A River artist who used the Memorial as a backdrop for her RAF-inspired work with aluminium will be displaying her art in The Wing at Capel-le-Ferne at the end of this month.

Bev Williams used the Spitfire replica and the Stuka sculpture at the Memorial as backdrops for her large sheets of linked aluminium circles, draping the material over parts of the aircraft as she worked towards her Fine Art Textiles degree with the Open College of the Arts (OCA).

The finished work, Linking the Circle, marks, she said, “an interesting journey into investigations using recycled aluminium”. It will be on display in the Geoffrey Page Centre in The Wing from 27 to 30 October from 10am to 4pm.

Bev’s work pays tribute to her late father-in-law Bob Williams’ service in the Royal Air Force during the second world war and his subsequent employment with the Aluminium Corporation Ltd in Dolgarrog, North Wales.

“Bob was born in North Wales in 1920. During WW2 he served in the RAF in North Africa and Italy. He was an aircraftman, and we think he would have serviced Bristol Beaufighters,” she said.

“My research started by looking at Bristol Beaufighters, but I became distracted by the Spitfires flying over Kent, so I soon turned to those. I was also aware that aluminium was used in some components on Spitfires and aware of the Spitfire Fund and Lord Beaverbrook’s appeal for households to donate their aluminium cooking pans to help the war effort.”

Creating new and innovative tools to process the unpredictable metal, Bev Williams uses her textile knowledge and expertise to join the thin pieces of aluminium, creating stunning and unique artworks from this unpredictable metal, which she cuts from used drinks cans.

“I have to listen to what aluminium is saying to me.

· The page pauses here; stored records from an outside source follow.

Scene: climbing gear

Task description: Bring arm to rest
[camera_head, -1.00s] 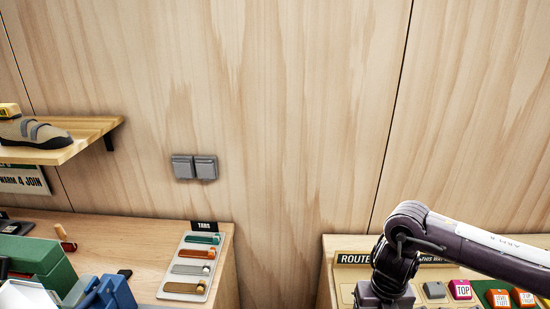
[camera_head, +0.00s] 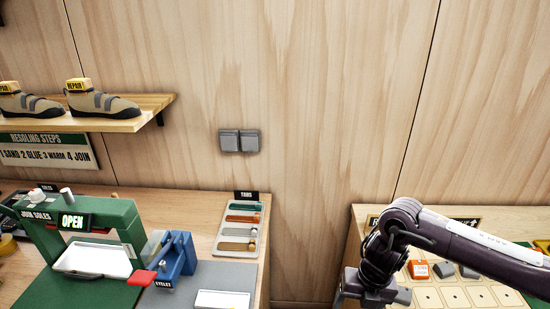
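My right arm (camera_head: 470,245) comes in from the right edge and bends down at its wrist over the left end of the right-hand bench. My right gripper (camera_head: 370,292) hangs at the bottom of the view, partly cut off by the picture edge. Its fingertips are not clear, so I cannot tell if it is open or shut. No part of my left arm or left gripper shows.
A left bench holds a green sole-joining press (camera_head: 125,215) marked OPEN, a blue eyelet tool (camera_head: 178,255) and a tabs tray (camera_head: 238,230). A shelf (camera_head: 130,115) with shoes hangs above. A gap separates it from the right bench (camera_head: 340,240).

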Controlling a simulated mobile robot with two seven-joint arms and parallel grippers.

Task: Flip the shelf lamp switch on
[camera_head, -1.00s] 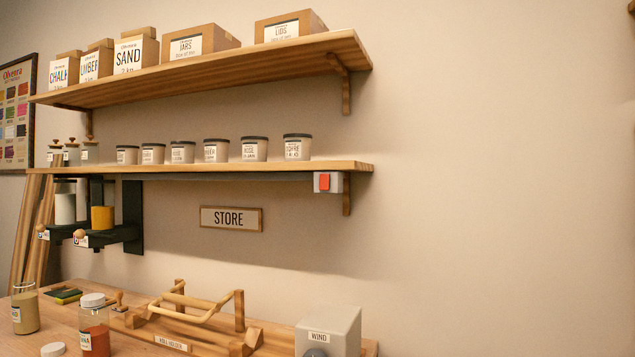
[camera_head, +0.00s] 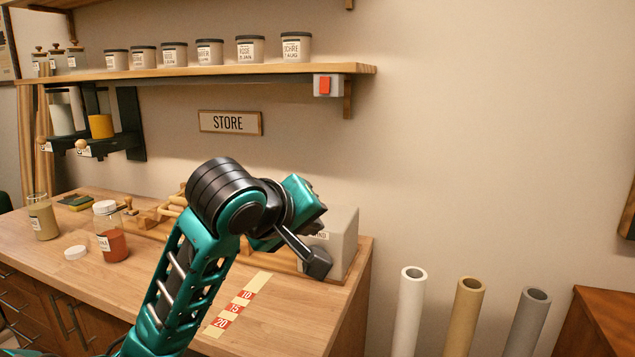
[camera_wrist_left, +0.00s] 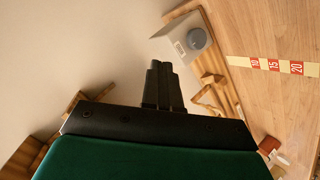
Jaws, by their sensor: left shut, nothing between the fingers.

I can’t anticipate or influence what to do with the metal, I have to be sympathetic to what the metal allows me to do,” she said.

An audio visual presentation as part of the exhibition will showcase Bev’s findings and will, she said “result in an unusual and interesting experience for the visitor, where they will be able to challenge the way they think about this industrial metal”.

Admission to the exhibition is free (nominal car parking charge applies).